Copy out every line in the entries below that includes "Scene".

------ Supplied material

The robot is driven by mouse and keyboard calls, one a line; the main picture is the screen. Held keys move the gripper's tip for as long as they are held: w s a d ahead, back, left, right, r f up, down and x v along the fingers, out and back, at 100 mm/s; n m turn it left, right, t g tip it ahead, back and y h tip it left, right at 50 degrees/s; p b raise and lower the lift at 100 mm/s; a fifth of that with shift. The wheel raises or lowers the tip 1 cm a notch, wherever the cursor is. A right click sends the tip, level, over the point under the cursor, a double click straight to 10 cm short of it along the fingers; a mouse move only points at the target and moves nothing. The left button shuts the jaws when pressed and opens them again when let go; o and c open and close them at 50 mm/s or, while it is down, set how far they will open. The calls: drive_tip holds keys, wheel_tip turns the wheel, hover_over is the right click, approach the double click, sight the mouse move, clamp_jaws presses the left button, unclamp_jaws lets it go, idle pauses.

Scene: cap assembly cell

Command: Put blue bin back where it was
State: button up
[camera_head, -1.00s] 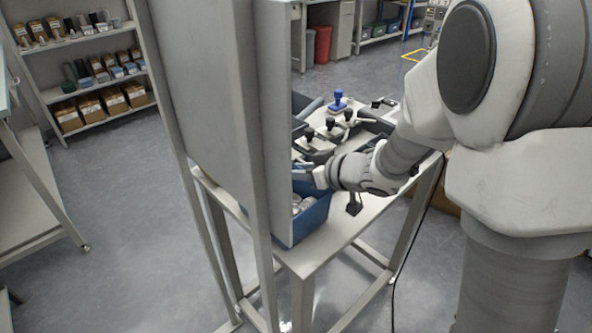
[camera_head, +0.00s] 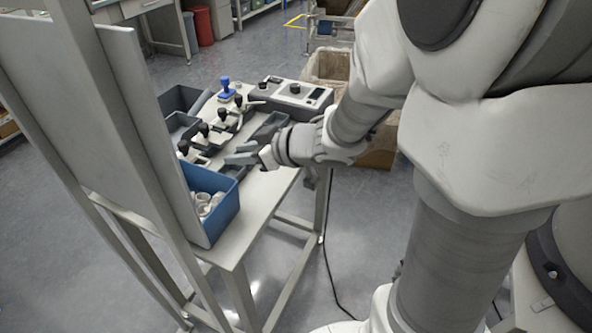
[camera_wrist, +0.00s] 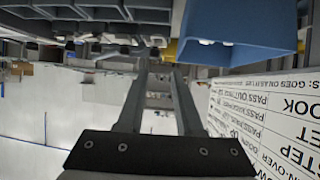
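The blue bin (camera_head: 226,209) stands at the near left end of the workbench, beside the tall grey panel. It is upright and holds several pale round parts. Its left side is partly hidden behind the panel's edge. In the wrist view the blue bin (camera_wrist: 240,28) fills the top right, outside my fingers. My gripper (camera_head: 236,154) is above the bench, beyond the bin and apart from it. In the wrist view my gripper (camera_wrist: 160,72) has its two fingers spaced apart with nothing held between them.
The workbench (camera_head: 250,208) carries a row of black-knobbed fixtures, a blue-knobbed fixture (camera_head: 225,88), a dark bin (camera_head: 180,100) and a control box (camera_head: 290,92). The grey panel (camera_head: 95,100) rises along the bench's left side. A cardboard box (camera_head: 326,66) stands behind on the floor.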

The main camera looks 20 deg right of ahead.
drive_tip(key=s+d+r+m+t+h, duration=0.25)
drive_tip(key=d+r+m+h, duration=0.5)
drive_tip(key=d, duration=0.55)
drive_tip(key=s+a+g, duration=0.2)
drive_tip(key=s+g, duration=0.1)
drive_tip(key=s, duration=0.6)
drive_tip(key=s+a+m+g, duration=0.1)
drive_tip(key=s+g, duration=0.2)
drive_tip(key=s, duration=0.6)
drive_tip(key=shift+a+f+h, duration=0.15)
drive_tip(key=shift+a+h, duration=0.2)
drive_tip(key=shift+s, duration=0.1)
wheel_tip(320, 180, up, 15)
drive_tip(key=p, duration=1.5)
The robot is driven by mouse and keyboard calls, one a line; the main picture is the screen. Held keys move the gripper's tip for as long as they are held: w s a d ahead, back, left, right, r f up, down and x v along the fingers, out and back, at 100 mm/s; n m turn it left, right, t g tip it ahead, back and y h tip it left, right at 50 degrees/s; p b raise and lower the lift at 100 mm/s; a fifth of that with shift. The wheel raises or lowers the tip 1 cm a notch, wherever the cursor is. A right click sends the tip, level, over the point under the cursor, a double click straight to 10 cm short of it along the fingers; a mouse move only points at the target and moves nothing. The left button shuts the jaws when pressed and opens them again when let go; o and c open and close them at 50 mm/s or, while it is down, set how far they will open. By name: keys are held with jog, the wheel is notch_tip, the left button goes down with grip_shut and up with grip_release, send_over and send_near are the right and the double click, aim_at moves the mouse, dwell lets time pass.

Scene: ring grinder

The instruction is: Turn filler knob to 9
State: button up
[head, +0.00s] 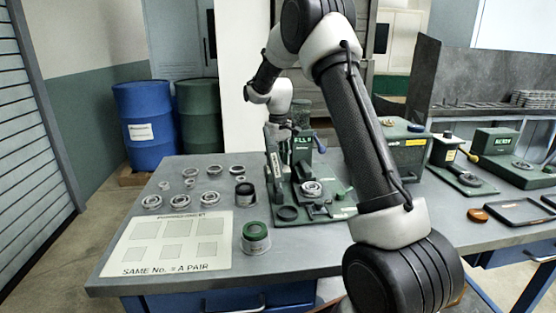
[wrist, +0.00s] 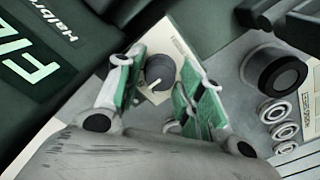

------------

Answer to the task:
Scene: cap assembly cell
Scene: ring grinder

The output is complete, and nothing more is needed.